## begin

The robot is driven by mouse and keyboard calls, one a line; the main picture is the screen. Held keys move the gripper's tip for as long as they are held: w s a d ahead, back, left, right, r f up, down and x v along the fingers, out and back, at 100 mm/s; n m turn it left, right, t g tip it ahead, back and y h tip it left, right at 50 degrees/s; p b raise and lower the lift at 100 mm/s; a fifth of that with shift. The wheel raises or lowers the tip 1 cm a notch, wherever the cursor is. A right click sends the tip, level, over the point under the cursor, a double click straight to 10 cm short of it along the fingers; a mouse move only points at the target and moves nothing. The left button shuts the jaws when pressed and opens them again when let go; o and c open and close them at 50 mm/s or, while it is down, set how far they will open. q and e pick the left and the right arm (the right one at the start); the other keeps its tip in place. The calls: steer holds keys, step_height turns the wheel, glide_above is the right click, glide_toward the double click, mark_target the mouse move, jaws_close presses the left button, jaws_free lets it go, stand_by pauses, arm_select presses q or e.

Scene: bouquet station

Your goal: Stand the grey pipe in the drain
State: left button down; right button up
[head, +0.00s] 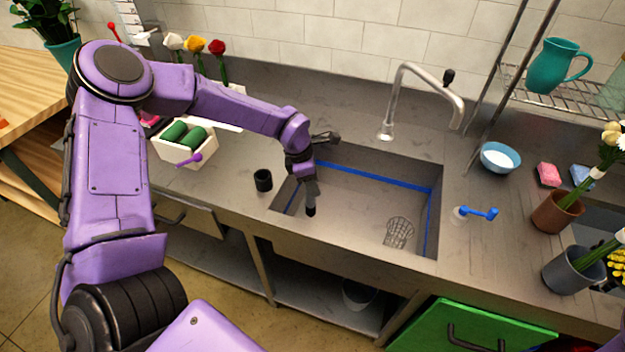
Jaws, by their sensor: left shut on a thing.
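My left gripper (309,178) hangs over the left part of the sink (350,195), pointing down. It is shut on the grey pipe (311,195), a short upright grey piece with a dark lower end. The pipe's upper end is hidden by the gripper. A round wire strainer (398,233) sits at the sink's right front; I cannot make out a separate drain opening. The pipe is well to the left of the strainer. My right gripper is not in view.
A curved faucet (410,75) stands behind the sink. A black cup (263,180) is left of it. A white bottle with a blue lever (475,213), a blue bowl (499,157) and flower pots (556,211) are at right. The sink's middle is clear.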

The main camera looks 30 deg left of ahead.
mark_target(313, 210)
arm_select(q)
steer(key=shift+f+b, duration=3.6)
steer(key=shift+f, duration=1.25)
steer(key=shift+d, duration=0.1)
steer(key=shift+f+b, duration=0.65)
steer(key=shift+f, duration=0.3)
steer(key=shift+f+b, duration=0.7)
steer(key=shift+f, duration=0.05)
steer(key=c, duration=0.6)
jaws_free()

## end
## begin

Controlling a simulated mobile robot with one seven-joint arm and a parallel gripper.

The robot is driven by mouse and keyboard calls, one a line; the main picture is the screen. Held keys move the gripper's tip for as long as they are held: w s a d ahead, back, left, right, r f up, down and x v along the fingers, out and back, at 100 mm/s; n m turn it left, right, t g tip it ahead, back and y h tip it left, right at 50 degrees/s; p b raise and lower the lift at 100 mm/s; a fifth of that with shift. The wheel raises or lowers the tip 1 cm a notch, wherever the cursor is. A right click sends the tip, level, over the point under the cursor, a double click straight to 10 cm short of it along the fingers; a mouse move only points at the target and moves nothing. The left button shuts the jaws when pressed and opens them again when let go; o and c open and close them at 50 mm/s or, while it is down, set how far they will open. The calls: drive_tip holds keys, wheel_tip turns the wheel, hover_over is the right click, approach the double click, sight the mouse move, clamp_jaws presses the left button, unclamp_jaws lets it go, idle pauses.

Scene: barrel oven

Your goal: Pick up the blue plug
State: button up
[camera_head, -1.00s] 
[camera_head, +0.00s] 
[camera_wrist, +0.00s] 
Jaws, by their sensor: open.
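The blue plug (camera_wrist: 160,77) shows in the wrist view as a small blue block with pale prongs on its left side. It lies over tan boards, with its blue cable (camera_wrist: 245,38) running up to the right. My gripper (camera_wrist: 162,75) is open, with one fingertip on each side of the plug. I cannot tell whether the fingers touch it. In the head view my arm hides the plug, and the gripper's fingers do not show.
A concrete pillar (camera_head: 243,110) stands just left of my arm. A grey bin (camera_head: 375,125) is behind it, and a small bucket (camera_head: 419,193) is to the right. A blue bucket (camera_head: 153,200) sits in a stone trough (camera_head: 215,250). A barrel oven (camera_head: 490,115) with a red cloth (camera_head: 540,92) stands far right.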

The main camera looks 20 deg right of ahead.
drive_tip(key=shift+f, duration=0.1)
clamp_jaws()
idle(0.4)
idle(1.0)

## end
## begin

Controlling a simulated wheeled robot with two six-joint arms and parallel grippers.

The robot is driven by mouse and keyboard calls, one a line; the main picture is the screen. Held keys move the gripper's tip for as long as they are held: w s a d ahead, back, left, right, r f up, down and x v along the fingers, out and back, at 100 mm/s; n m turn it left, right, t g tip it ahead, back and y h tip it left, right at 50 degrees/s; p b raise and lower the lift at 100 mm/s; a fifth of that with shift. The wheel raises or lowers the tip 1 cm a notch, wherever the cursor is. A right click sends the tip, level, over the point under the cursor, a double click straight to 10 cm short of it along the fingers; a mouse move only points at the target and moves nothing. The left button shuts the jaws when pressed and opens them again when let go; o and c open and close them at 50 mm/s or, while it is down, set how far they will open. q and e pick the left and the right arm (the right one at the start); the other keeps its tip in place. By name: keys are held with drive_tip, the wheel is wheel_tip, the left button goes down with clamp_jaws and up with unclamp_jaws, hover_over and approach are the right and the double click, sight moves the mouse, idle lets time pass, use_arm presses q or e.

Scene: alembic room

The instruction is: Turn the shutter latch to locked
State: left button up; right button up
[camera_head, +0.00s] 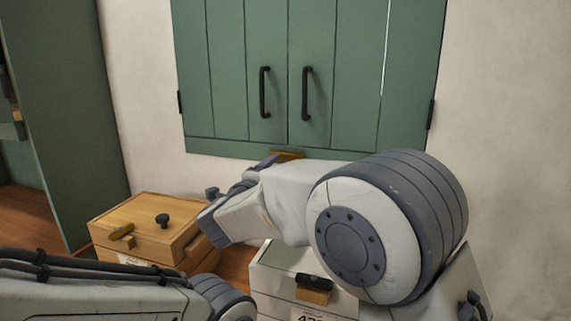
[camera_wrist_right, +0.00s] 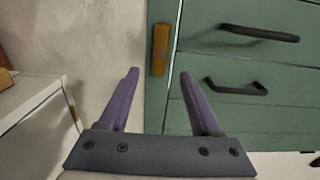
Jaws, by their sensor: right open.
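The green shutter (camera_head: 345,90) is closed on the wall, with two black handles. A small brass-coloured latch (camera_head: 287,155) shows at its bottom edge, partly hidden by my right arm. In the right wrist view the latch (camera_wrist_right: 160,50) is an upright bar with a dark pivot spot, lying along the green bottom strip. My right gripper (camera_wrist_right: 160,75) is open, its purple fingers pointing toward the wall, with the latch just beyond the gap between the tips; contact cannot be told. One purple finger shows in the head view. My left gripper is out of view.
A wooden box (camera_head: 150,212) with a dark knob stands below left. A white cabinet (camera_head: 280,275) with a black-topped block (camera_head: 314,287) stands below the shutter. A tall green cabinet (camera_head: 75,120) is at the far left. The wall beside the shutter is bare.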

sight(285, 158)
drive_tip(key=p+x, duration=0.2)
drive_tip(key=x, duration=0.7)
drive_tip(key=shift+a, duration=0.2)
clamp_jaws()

## end

# [Your objective]
Copy the records above exactly, beginning at the line that contains "Controlling a simulated mobile" and stopping after the line that contains "[camera_wrist, +0.00s]".

# [Solution to this exercise]
Controlling a simulated mobile robot with one seven-joint arm and a parallel gripper.

The robot is driven by mouse and keyboard calls, one a line; the main picture is the screen. Held keys move the gripper's tip for as long as they are held: w s a d ahead, back, left, right, r f up, down and x v along the fingers, out and back, at 100 mm/s; n m turn it left, right, t g tip it ahead, back and y h tip it left, right at 50 degrees/s; p b raise and lower the lift at 100 mm/s; a fifth of that with shift. The wheel raises or lowers the tip 1 cm a notch, wherever the cursor is. A right click sends the tip, level, over the point under the cursor, a double click straight to 10 cm short of it along the fingers; a mouse move only points at the target and moves nothing. The left button shuts the jaws when pressed and opens them again when let go; o and c open and close them at 50 mm/s or, while it is down, set how far they will open. The calls: drive_tip holds keys, wheel_tip turns the wheel, hover_over is the right click, approach the double click, sight the mouse move, clamp_jaws presses the left button, unclamp_jaws lets it go, idle pauses.

Scene: barrel oven

Your goal: Pick up the blue plug
State: button up
[camera_head, -1.00s] 
[camera_head, +0.00s] 
[camera_wrist, +0.00s] 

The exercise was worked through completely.